The 40 new manufacturers and businesses make everything from wind turbine blades and steel towers to electronics, according to the data. Wind farms also generate over $85 million in taxes annually in rural Texas counties and more than $9 billion in new taxable assets in the last 14 years.
Over a five-month period in 2014 and 2015, Public Citizen’s Texas office collected data on the economic impact of wind development from county appraisers and tax assessors in the 57 West Texas counties. The data includes estimates of investment values, employment, tax revenues, and lease payments by wind farms, and it reflects review of previous research and case studies.
The results, which will be compiled in a report to be released in coming months, are supported by Gov. Rick Perry’s 2014 Texas Miracle report on the state’s industrial development. The report shows that there are over 102,000 Texans working in the renewable energy field and its support industries.
“Wind power has been a vital element in Texas’s economic success,” said David Power, deputy director of Public Citizen’s Texas office. “It’s absolutely one of the best rural economic development tools in generations. But now some lawmakers are trying to undo it — just as it’s really starting to benefit the public.”
Amid the current legislative session, Sen. Troy Fraser and other lawmakers are attempting to repeal the state’s Renewable Portfolio Standard (RPS), which led to the wind power boom. The RPS, passed in 1999 and implemented in 2001, mandated that electric utilities would have to purchase a percentage of their energy from renewable sources. That led to the development of hundreds of wind farms in West Texas and in the region near the state’s southern coast, as well to the start of the development of utility-scale solar power generation.
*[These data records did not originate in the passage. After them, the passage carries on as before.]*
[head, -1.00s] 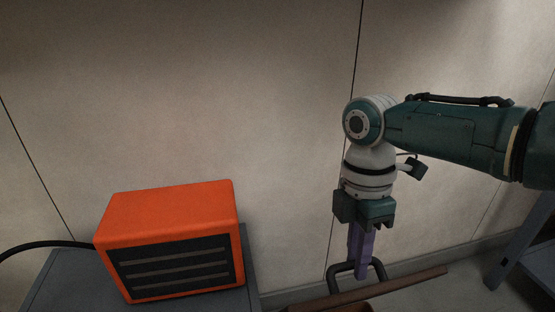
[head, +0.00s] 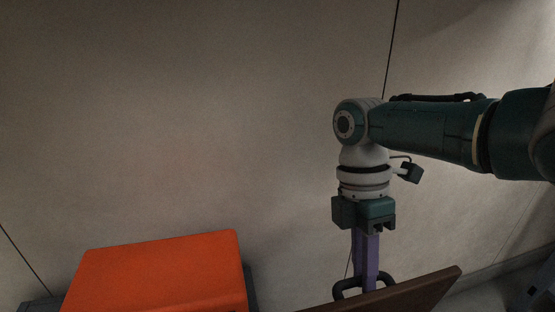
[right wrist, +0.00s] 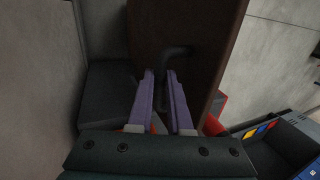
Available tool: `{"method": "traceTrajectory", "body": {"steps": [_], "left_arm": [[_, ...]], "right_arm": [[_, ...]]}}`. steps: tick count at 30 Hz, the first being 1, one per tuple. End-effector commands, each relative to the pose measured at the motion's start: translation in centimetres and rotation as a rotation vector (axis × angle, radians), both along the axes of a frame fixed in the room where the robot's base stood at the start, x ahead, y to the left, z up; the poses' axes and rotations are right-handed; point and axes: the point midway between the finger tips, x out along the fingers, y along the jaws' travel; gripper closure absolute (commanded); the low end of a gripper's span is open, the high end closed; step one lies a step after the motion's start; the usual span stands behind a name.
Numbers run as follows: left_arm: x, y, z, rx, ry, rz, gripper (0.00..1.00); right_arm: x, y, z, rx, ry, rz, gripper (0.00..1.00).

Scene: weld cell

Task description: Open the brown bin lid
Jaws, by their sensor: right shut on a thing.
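The brown bin lid (head: 425,290) shows at the bottom right of the head view as a tilted brown panel with a dark loop handle (head: 346,288). My right gripper (head: 368,287) points down with its purple fingers at the handle and is shut on it. In the right wrist view the lid (right wrist: 190,22) fills the top middle, and the dark handle (right wrist: 176,52) runs to between the purple fingers (right wrist: 161,76). The bin's body is mostly out of the head view. My left gripper is not in view.
An orange box (head: 160,275) stands on a grey surface at the lower left of the head view. A plain wall (head: 200,120) fills the back. In the right wrist view, a dark unit with coloured patches (right wrist: 262,132) and something red lie at the right.

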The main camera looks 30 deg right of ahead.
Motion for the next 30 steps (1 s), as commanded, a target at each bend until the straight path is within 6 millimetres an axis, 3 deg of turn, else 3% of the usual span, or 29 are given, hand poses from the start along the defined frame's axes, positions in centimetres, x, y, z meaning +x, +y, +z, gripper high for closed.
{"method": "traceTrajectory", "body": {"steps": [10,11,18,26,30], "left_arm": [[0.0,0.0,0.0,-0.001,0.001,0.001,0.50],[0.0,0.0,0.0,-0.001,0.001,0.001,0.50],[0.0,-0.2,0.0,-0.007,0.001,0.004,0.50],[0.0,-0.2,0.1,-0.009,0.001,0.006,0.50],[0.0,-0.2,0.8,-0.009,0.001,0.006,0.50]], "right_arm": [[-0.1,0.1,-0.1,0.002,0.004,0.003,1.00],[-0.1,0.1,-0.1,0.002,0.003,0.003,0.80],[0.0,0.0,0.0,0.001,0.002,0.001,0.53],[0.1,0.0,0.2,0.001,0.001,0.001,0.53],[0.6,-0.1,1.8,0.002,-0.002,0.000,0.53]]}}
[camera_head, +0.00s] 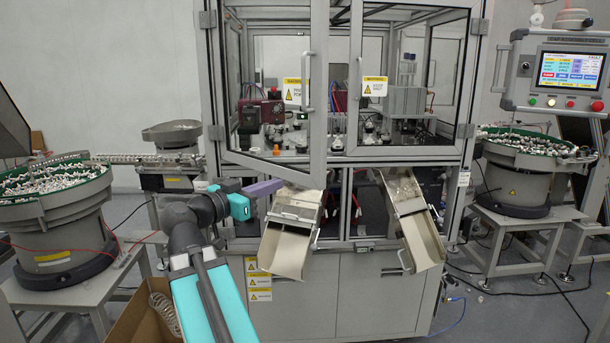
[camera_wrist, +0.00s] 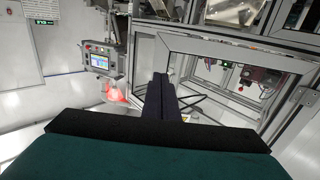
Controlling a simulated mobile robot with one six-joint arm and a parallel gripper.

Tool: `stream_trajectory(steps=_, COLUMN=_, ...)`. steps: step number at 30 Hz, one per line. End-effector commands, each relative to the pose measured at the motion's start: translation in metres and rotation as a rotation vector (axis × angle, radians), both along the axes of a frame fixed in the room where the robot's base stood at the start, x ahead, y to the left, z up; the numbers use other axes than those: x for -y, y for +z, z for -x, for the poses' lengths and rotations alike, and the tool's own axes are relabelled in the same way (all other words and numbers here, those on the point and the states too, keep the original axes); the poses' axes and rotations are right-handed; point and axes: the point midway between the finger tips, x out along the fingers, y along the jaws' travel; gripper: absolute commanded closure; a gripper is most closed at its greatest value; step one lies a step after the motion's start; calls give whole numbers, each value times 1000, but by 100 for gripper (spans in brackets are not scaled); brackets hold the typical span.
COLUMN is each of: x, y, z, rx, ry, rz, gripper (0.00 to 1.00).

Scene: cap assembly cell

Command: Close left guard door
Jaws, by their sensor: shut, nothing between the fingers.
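The left guard door (camera_head: 319,120) is a grey-framed clear panel with a yellow warning label and a handle on its free side. It stands ajar, its free edge swung out toward me, with its lower corner above the left chute. My gripper (camera_head: 279,184) is shut and empty, its purple fingers pointing right just below the door's bottom rail. I cannot tell whether they touch the door. In the wrist view, the closed fingers (camera_wrist: 162,80) point at grey framing and clear panels. The right guard door (camera_head: 410,152) looks closed.
Two metal chutes, the left one (camera_head: 285,252) and the right one (camera_head: 415,232), jut out below the doors. Bowl feeders stand at left (camera_head: 55,215) and right (camera_head: 515,180). A control panel (camera_head: 560,75) hangs at upper right. A cardboard box (camera_head: 140,318) sits at lower left.

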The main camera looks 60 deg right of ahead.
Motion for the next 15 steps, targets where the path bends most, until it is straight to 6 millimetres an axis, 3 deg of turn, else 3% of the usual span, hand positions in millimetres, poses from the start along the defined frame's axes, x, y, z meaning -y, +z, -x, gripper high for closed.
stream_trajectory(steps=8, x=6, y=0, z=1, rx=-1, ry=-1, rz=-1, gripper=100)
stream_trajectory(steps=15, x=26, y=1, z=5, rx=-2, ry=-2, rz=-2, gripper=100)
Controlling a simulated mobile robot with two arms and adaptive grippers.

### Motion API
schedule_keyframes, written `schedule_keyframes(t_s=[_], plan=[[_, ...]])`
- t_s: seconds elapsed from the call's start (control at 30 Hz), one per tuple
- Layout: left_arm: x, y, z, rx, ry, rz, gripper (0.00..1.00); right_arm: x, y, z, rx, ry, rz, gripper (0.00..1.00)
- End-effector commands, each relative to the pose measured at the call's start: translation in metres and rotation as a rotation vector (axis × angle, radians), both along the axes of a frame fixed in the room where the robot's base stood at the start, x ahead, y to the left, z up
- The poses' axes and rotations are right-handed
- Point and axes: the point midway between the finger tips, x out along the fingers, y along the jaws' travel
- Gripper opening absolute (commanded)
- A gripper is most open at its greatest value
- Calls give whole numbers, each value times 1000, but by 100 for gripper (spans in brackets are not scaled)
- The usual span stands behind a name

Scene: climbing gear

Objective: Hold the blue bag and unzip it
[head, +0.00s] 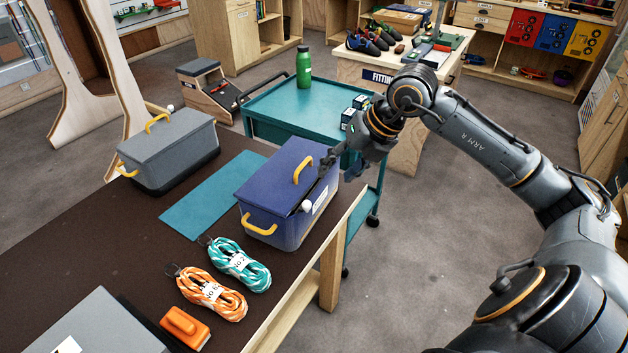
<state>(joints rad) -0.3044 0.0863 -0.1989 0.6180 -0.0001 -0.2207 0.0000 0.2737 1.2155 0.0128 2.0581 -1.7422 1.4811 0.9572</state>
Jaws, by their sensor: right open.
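The blue bag (278,187) stands upright on the dark table near its right edge. It has a yellow handle on top and one on its near end. A round white knob (306,206) sits at the near right corner of its top edge, by a dark strip along the right side. The top looks closed. My right gripper (338,168) is open at the bag's right side, close to the far part of that top edge. I cannot tell whether it touches the bag. My left gripper is not in view.
A grey bag (170,155) stands at the left beyond a teal mat (212,195). A teal rope (240,264), an orange rope (212,293) and an orange brush (185,328) lie nearer. A teal cart (290,115) with a green bottle (303,67) stands behind the table.

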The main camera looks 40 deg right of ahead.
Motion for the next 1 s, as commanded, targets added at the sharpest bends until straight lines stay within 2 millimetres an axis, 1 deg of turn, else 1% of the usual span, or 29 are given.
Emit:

In 2014, Texas’s 398 solar companies pumped $252 million into Texas’s economy. The state’s grid operator, ERCOT, reports that 7,400 megawatts (MW) of new solar is under consideration for installation in the near future, and it predicts that Texas could have as much as 18,000 MW of electricity powered by the sun by 2030. Texas’s 330 MW of installed solar energy ranks the state 10th in the country in installed solar capacity.
The cost of solar has plummeted in recent years. It’s now so inexpensive that electricity from West Texas solar farms is cheaper than electricity from gas-fired power plants. When Austin Energy announced a year ago that it was contracting for 150 MW of solar, the utility said that the agreed price was so cheap it would slightly lower bills. Since solar farms create energy at the hottest times of the day, that energy offsets the most expensive energy – the energy produced at times of peak demand.
“To get all this cheap solar power to the market, we need additional transmission lines to be built,” Power said. “Rescinding the RPS, which is what Fraser’s bill (SB-931) intends to do, would make that a lot more difficult. Effectively, the bill would end our renewable energy boom.”